** begin DATA SHOWN **
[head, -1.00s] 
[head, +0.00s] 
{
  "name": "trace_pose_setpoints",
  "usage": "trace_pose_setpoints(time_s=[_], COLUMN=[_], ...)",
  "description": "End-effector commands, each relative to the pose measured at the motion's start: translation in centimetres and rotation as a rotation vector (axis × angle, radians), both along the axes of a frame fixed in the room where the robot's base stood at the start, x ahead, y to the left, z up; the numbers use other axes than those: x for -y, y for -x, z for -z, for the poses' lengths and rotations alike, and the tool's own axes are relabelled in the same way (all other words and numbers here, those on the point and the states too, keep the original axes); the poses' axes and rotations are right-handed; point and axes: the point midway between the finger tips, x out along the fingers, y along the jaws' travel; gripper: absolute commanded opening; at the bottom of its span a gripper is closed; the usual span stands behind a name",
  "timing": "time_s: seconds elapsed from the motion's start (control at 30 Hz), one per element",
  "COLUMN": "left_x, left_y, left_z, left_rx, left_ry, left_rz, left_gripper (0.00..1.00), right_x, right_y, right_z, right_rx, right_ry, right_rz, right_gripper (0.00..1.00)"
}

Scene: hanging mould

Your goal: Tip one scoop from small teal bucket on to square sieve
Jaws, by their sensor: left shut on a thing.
** end DATA SHOWN **
_WORK REQUIRED_
Which lines contain "from"? Copy each of them.

_EXERCISE SOLUTION_
  "timing": "time_s: seconds elapsed from the motion's start (control at 30 Hz), one per element",
Your goal: Tip one scoop from small teal bucket on to square sieve

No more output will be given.